REQUIRED WORK
Please repeat all of the listing exactly.

DATA PROVIDED
## BEGIN
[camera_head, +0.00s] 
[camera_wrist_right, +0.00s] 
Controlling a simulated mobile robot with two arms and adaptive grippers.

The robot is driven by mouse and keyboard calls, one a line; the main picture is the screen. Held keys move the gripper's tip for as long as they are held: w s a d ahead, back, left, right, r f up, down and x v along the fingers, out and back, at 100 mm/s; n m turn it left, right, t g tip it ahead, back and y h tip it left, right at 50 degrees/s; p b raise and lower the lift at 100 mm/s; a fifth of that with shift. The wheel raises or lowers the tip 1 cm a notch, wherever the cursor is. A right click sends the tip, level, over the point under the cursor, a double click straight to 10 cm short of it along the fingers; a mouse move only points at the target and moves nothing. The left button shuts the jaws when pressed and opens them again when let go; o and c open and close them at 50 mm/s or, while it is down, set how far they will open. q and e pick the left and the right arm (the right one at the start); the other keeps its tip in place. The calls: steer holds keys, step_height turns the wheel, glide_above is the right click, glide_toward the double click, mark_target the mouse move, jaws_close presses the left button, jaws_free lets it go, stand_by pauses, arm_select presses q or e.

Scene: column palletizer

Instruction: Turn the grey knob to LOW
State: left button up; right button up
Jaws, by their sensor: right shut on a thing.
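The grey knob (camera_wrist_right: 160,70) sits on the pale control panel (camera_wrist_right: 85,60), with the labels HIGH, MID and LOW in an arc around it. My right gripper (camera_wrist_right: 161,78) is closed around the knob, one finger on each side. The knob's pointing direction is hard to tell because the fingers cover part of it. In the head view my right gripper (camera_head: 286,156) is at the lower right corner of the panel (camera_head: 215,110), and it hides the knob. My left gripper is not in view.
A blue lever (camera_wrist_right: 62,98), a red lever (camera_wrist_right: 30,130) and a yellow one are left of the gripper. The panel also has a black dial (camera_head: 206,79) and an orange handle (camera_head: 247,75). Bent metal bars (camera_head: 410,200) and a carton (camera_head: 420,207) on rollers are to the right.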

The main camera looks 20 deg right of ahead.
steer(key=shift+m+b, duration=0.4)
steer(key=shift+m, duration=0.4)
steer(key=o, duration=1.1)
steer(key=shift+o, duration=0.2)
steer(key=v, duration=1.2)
## END
ANSWER IN FULL
[camera_head, +0.00s] 
[camera_wrist_right, +0.00s] 
Controlling a simulated mobile robot with two arms and adaptive grippers.

The robot is driven by mouse and keyboard calls, one a line; the main picture is the screen. Held keys move the gripper's tip for as long as they are held: w s a d ahead, back, left, right, r f up, down and x v along the fingers, out and back, at 100 mm/s; n m turn it left, right, t g tip it ahead, back and y h tip it left, right at 50 degrees/s; p b raise and lower the lift at 100 mm/s; a fifth of that with shift. The wheel raises or lowers the tip 1 cm a notch, wherever the cursor is. A right click sends the tip, level, over the point under the cursor, a double click straight to 10 cm short of it along the fingers; a mouse move only points at the target and moves nothing. The left button shuts the jaws when pressed and opens them again when let go; o and c open and close them at 50 mm/s or, while it is down, set how far they will open. q and e pick the left and the right arm (the right one at the start); the other keeps its tip in place. The calls: steer holds keys, step_height turns the wheel, glide_above is the right click, glide_toward the double click, mark_target the mouse move, jaws_close presses the left button, jaws_free lets it go, stand_by pauses, arm_select presses q or e.

Scene: column palletizer

Instruction: Turn the grey knob to LOW
State: left button up; right button up
Jaws, by their sensor: right shut on a thing.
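The grey knob (camera_wrist_right: 160,70) sits on the pale control panel (camera_wrist_right: 85,60), with the labels HIGH, MID and LOW in an arc around it. My right gripper (camera_wrist_right: 161,78) is closed around the knob, one finger on each side. The knob's pointing direction is hard to tell because the fingers cover part of it. In the head view my right gripper (camera_head: 286,156) is at the lower right corner of the panel (camera_head: 215,110), and it hides the knob. My left gripper is not in view.
A blue lever (camera_wrist_right: 62,98), a red lever (camera_wrist_right: 30,130) and a yellow one are left of the gripper. The panel also has a black dial (camera_head: 206,79) and an orange handle (camera_head: 247,75). Bent metal bars (camera_head: 410,200) and a carton (camera_head: 420,207) on rollers are to the right.

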The main camera looks 20 deg right of ahead.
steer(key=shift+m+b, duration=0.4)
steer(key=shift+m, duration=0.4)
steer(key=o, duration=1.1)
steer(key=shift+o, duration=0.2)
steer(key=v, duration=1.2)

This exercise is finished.